La revolución Meiji
I. El imperialismo
Bajo del régimen Tokugawa (1603-1867) se consolidó un orden feudal basado en un rígido sistema de castas y la concentración del poder en un jefe militar llamado shogun. Durante este largo período, Japón se mantuvo aislado de Occidente. En 1639 se prohibió la entrada a todos los occidentales, exceptuando a los mercaderes holandeses e inaugurando así la política llamada sakoku (cierre). La revolución Meiji (1868) cambió drásticamente esta formación político social para formar un Estado nacional unificado e industrializado.
La revolución Meiji no obedeció en ningún momento a un plan preciso; los revolucionarios fueron enterándose de los temas y de las soluciones mediante la reiteración del proceso ensayo-error, a través de aproximaciones sucesivas. La toma del poder en 1868 por la elite japonesa moderna se presentó como restauración, más que como revolución, y se produjo siguiendo los procedimientos legales autóctonos vigentes. El último shogun devolvió formalmente el poder al emperador. Pero pese a las apariencias formales de legitimidad, la restauración Meiji fue un golpe de Estado organizado por grupos descontentos de la periferia de la elite existente. Se apoderaron de la antigua institución del trono, hasta ese momento prácticamente sin poder, y la utilizaron como cobertura para aplastar el sistema feudal de vasallaje y los centros de poder casi independientes. Tomaron en sus manos y centralizaron las instituciones de control políticas y económicas con gran rigor y eficacia.
Los samuráis del sudoeste de Japón pretendían evitar el destino del resto del mundo no occidental –la colonización a manos de las potencias imperialistas–, al tiempo que sometían a un campesinado cada vez más rebelde y empobrecido.

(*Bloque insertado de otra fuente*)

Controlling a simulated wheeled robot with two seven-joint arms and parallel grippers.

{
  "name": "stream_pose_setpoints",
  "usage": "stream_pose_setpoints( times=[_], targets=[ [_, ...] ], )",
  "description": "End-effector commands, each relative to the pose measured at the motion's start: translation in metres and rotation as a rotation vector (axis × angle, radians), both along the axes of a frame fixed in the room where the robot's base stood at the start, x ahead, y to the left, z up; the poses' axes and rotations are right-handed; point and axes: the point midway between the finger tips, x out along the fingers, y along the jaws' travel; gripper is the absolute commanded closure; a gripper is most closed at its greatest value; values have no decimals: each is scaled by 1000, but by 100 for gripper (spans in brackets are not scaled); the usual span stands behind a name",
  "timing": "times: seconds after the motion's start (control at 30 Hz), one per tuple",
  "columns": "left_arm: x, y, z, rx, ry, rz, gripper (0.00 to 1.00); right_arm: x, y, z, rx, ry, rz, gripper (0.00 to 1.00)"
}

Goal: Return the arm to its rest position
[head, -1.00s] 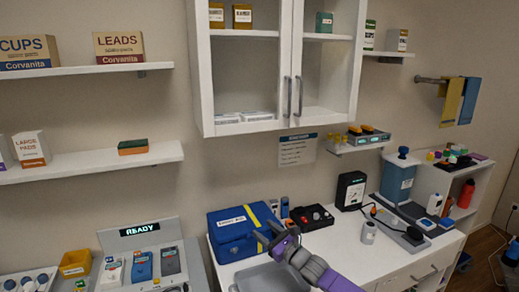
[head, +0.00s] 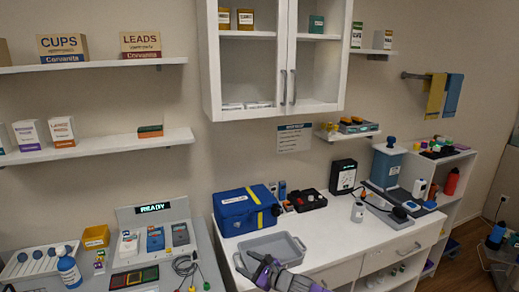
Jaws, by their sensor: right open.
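My right gripper (head: 262,267) is low in the middle of the head view, at the front of the white counter. Its purple and grey arm comes in from the bottom edge. The jaws are open and I see nothing between them. The gripper is in front of the grey tray (head: 286,240) and overlaps its near side in the picture; I cannot tell whether they touch. My left gripper is not in view.
A blue case (head: 240,213) with a yellow strap stands behind the tray. A grey console (head: 195,243) with a lit READY display is on the left. The wall cabinet (head: 212,90) hangs above.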

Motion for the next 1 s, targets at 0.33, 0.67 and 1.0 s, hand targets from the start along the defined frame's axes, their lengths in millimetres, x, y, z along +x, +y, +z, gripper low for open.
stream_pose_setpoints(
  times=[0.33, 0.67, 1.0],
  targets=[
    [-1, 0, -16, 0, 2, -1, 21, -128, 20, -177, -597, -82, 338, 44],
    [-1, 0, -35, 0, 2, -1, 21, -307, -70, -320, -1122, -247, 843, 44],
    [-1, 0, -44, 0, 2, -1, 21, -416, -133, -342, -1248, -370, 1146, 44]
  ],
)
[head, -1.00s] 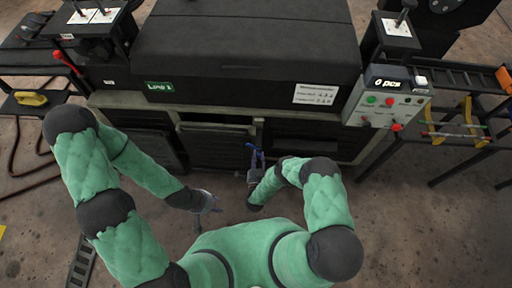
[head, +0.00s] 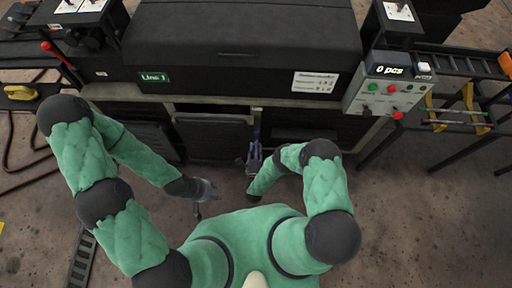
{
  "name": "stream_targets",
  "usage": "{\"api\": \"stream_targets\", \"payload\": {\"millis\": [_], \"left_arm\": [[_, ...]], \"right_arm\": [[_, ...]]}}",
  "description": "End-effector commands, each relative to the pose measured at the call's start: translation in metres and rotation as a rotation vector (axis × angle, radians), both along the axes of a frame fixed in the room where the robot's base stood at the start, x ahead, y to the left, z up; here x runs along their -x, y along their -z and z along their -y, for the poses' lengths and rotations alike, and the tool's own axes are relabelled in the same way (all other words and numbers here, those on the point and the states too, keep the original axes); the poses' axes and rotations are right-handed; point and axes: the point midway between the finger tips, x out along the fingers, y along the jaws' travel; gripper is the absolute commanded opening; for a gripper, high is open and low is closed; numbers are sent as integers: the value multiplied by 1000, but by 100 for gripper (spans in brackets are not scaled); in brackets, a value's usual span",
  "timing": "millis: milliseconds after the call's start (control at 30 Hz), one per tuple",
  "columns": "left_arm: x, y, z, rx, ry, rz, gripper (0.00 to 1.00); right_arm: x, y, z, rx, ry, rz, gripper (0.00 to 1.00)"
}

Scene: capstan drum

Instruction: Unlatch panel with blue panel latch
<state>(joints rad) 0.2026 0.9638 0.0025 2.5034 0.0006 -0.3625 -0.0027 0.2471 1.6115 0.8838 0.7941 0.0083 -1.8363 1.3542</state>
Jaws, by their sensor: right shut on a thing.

Los comerciantes quedaron en general arruinados o expropiados y el campo se explotó despiadadamente para extraer todos los recursos posibles con los que financiar la carrera japonesa hacia la industrialización. Los puestos de control en los nuevos bancos e industrias se concentraron en manos de los antiguos samuráis, respaldados por un nuevo mandarinato burocrático organizado según el modelo prusiano, al tiempo que se copiaron instituciones destinadas a un más eficaz control social. Entre ellas, el servicio militar obligatorio, un sistema de educación pública militarizado, una reformulación deliberada de las prácticas religiosas –que las convirtió en un sintoísmo estatal politizado y centralmente administrado–, y la inculcación de una ideología hipernacionalista de adoración al emperador.
Durante su dominio –aproximadamente desde 1868 hasta principios de la década de 1920–, los dirigentes del Japón meiji también buscaron situarse ventajosamente en el orden global financiero y militar centrado en la City londinense. El oro acumulado, básicamente el recibido como reparaciones de la dinastía Qing después de la guerra chino-japonesa de 1895, fue colocado en los sótanos del Banco de Inglaterra, en lugar de llevárselo a Japón. Esta política, denominada zaigai seika –“especies dejadas fuera”–, se basaba en la capacidad del dinero para crear más dinero: oro, reservas bancarias, reservas internacionales, y tenía dos papeles: como respaldo para la creación de crédito de Japón y también como contribución a la oferta monetaria de Gran Bretaña, que mantenía así su capacidad de compra.
La zaigai seika constituiría el telón de fondo financiero para la firma de la alianza anglo-japonesa en 1902, que selló la admisión de Japón en el club de naciones que defendían el orden global existente. En treinta y cuatro años el país había pasado de ser un lugar inhóspito a convertirse en un importante pilar de la hegemonía británica en Asia oriental y en una potencia imperialista por derecho propio. Japón obtuvo en los mercados globales los fondos necesarios para llevar a cabo y ganar la guerra ruso-japonesa de 1904-1905.